======== SUPPLIED INFORMATION

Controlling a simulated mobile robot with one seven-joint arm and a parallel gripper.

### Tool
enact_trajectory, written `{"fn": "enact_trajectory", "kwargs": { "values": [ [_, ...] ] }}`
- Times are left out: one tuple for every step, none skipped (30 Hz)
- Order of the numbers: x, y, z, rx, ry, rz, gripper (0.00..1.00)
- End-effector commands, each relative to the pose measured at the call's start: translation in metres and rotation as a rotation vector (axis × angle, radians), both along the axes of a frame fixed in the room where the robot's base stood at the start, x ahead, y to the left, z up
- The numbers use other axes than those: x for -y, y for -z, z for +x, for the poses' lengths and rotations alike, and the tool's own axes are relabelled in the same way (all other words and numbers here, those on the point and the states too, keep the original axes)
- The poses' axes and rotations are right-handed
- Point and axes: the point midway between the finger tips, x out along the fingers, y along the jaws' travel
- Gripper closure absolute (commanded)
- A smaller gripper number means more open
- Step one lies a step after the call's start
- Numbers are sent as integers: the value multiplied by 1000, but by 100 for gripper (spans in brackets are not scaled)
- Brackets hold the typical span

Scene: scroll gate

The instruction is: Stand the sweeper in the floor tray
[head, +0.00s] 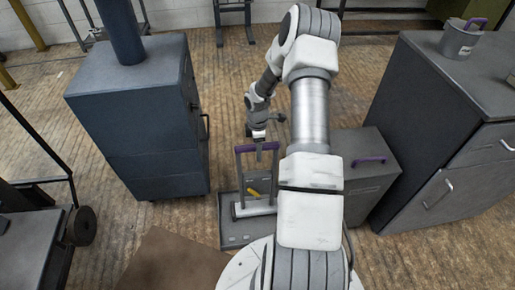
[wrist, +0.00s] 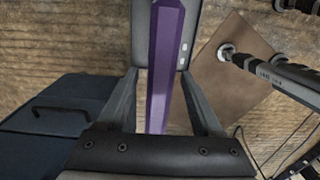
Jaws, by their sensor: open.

================

• **YOUR OBJECTIVE**
Find all lines where the word "step" appears. Copy them.

• **EXERCISE RESPONSE**
- Times are left out: one tuple for every step, none skipped (30 Hz)
- Step one lies a step after the call's start

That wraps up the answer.